Objective>
Output the full listing below exactly, without the pictures.

(Stored data)
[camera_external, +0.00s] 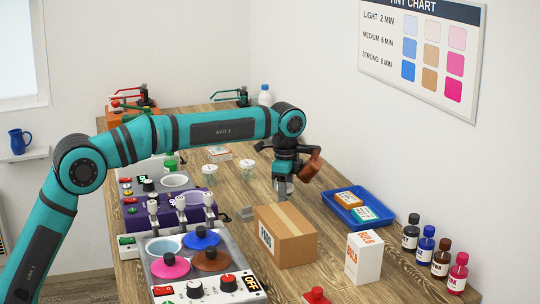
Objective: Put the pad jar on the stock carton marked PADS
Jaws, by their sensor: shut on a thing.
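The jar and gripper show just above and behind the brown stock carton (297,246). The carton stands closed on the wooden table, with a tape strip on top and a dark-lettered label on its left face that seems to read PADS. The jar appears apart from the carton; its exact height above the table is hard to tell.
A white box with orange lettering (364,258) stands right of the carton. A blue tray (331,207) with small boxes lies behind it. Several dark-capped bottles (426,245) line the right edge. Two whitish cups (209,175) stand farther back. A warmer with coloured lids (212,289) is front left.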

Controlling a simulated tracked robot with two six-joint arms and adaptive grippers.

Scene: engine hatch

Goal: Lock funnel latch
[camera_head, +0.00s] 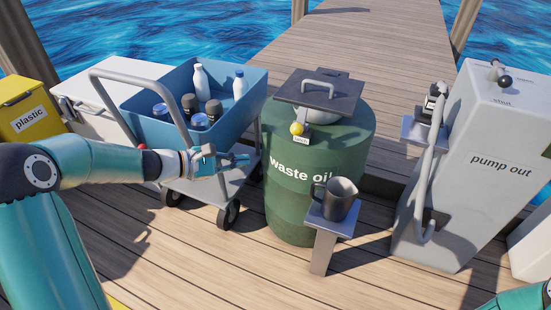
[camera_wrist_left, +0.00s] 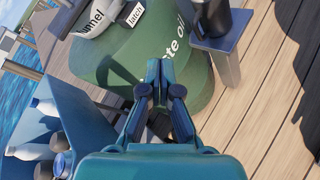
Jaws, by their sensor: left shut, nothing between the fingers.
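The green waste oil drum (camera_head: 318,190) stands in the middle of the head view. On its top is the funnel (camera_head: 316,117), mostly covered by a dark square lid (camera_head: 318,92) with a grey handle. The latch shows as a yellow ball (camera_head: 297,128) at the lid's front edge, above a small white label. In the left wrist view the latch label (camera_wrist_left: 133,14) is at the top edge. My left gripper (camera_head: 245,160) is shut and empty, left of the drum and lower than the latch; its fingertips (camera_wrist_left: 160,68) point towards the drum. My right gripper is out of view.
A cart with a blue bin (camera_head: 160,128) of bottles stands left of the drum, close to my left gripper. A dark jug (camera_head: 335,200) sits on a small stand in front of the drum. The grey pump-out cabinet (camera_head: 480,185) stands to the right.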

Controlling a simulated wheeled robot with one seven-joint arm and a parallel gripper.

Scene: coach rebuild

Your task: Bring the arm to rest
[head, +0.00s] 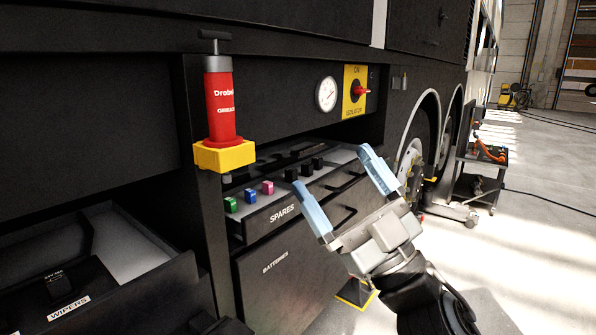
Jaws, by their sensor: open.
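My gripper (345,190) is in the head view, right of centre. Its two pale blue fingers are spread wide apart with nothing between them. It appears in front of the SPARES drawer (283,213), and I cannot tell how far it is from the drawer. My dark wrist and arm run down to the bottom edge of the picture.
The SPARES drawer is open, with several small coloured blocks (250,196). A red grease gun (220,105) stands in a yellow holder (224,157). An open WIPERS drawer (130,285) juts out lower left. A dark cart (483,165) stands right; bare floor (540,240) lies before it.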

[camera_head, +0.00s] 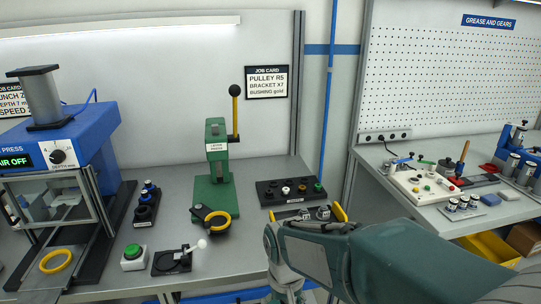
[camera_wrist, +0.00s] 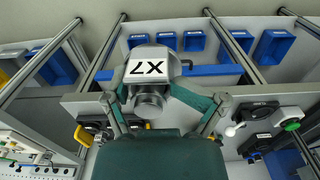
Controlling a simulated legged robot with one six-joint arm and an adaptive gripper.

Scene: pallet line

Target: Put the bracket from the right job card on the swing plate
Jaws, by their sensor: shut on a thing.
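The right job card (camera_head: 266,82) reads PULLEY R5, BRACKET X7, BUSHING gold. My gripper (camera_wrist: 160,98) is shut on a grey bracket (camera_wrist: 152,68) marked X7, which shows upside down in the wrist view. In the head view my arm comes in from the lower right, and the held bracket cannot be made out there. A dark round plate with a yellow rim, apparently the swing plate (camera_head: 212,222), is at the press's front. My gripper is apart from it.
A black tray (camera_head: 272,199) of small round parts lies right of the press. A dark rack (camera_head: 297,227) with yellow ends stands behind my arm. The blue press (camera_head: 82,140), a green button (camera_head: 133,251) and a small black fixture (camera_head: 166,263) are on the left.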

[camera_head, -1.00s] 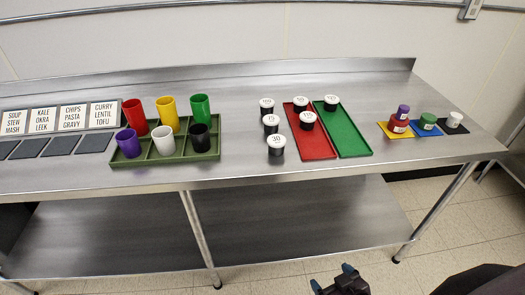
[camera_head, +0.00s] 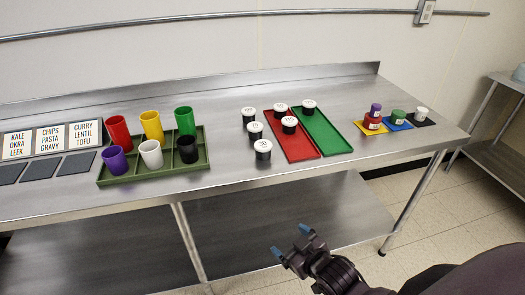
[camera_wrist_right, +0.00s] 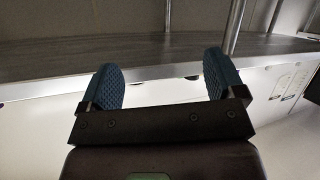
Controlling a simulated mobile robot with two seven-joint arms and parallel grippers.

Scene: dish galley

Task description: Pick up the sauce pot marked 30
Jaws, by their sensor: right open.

Result of this task>
[camera_external, +0.00s] 
Objective: Put the pad jar on the stock carton marked PADS
Jaws, by their sensor: shut on a thing.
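The jar and gripper show just above and behind the brown stock carton (297,246). The carton stands closed on the wooden table, with a tape strip on top and a dark-lettered label on its left face that seems to read PADS. The jar appears apart from the carton; its exact height above the table is hard to tell.
A white box with orange lettering (364,258) stands right of the carton. A blue tray (331,207) with small boxes lies behind it. Several dark-capped bottles (426,245) line the right edge. Two whitish cups (209,175) stand farther back. A warmer with coloured lids (212,289) is front left.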

Controlling a simulated tracked robot with two six-joint arms and adaptive grippers.

Scene: engine hatch

Goal: Lock funnel latch
[camera_head, +0.00s] 
[camera_wrist_left, +0.00s] 
Jaws, by their sensor: left shut, nothing between the fingers.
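The green waste oil drum (camera_head: 318,190) stands in the middle of the head view. On its top is the funnel (camera_head: 316,117), mostly covered by a dark square lid (camera_head: 318,92) with a grey handle. The latch shows as a yellow ball (camera_head: 297,128) at the lid's front edge, above a small white label. In the left wrist view the latch label (camera_wrist_left: 133,14) is at the top edge. My left gripper (camera_head: 245,160) is shut and empty, left of the drum and lower than the latch; its fingertips (camera_wrist_left: 160,68) point towards the drum. My right gripper is out of view.
A cart with a blue bin (camera_head: 160,128) of bottles stands left of the drum, close to my left gripper. A dark jug (camera_head: 335,200) sits on a small stand in front of the drum. The grey pump-out cabinet (camera_head: 480,185) stands to the right.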

Controlling a simulated wheeled robot with one seven-joint arm and a parallel gripper.

Scene: coach rebuild

Your task: Bring the arm to rest
[head, +0.00s] 
Jaws, by their sensor: open.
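My gripper (345,190) is in the head view, right of centre. Its two pale blue fingers are spread wide apart with nothing between them. It appears in front of the SPARES drawer (283,213), and I cannot tell how far it is from the drawer. My dark wrist and arm run down to the bottom edge of the picture.
The SPARES drawer is open, with several small coloured blocks (250,196). A red grease gun (220,105) stands in a yellow holder (224,157). An open WIPERS drawer (130,285) juts out lower left. A dark cart (483,165) stands right; bare floor (540,240) lies before it.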

[camera_head, +0.00s] 
[camera_wrist, +0.00s] 
Controlling a simulated legged robot with one six-joint arm and an adaptive gripper.

Scene: pallet line

Target: Put the bracket from the right job card on the swing plate
Jaws, by their sensor: shut on a thing.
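The right job card (camera_head: 266,82) reads PULLEY R5, BRACKET X7, BUSHING gold. My gripper (camera_wrist: 160,98) is shut on a grey bracket (camera_wrist: 152,68) marked X7, which shows upside down in the wrist view. In the head view my arm comes in from the lower right, and the held bracket cannot be made out there. A dark round plate with a yellow rim, apparently the swing plate (camera_head: 212,222), is at the press's front. My gripper is apart from it.
A black tray (camera_head: 272,199) of small round parts lies right of the press. A dark rack (camera_head: 297,227) with yellow ends stands behind my arm. The blue press (camera_head: 82,140), a green button (camera_head: 133,251) and a small black fixture (camera_head: 166,263) are on the left.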

[camera_head, -1.00s] 
[camera_head, +0.00s] 
[camera_wrist_right, +0.00s] 
Controlling a simulated mobile robot with two seven-joint arms and parallel grippers.

Scene: dish galley

Task description: Pick up the sauce pot marked 30
Jaws, by their sensor: right open.

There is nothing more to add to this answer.